Council Member Gale Brewer says the New York City Department of Correction, along with a vendor, run a mass surveillance operation that captures and catalogs the biometric, location and other personal data of people on both sides of a call. Elizabeth Daniel Vasquez works for Brooklyn Defender Services, which is part of a class-action lawsuit against the DOC to end this type of surveillance: “When in 2008, when the city switched from a system where you had to have a warrant in order to record phone calls in our city’s jails to one where universal recording was the norm ... no one imagined this kind of extensive and expansive community spying project.
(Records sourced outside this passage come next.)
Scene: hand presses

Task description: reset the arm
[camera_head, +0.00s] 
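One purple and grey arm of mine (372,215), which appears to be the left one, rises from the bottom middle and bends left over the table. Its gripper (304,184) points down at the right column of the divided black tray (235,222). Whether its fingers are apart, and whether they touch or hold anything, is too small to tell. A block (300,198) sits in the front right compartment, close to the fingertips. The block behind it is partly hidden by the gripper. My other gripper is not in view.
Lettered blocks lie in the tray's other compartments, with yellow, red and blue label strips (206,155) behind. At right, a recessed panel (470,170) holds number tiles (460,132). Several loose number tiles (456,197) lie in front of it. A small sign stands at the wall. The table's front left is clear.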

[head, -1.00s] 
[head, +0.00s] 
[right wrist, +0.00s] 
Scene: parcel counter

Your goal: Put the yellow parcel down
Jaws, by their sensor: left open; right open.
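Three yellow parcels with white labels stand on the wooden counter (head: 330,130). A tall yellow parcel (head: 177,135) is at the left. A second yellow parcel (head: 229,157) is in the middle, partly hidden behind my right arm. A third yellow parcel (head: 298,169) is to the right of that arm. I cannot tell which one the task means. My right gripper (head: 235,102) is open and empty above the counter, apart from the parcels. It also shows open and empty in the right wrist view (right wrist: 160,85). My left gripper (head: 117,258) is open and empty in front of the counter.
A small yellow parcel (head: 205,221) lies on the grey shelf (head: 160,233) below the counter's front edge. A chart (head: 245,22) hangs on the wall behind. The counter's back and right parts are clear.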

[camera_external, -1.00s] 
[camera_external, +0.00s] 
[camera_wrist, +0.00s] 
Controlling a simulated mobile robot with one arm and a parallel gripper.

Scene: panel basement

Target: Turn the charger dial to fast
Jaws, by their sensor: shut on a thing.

No one understood the details of what this program was going to become, and it’s certainly not what was intended,” she told News 12 New York.
Brewer is joining other lawmakers including Council Member Yusef Salaam to ask the DOC to:
- Prohibit recording
- Ban the collection of biometric and location data
- Force the destruction of data that’s already been collected
The DOC told News 12 in part in a statement:
“Monitoring of phone calls is essential for the safety of all staff and every person in custody. This lawful practice is used throughout New York State, prevents contraband... from entering facilities, and is part of the department’s robust efforts to prevent violence inside of city jails and far beyond the walls of Rikers Island.”
The DOC also says that incarcerated people are notified that their calls are being recorded and that recordings are usually deleted after 18 months. The bill was supposed to be introduced on Thursday but will be delayed until June 20.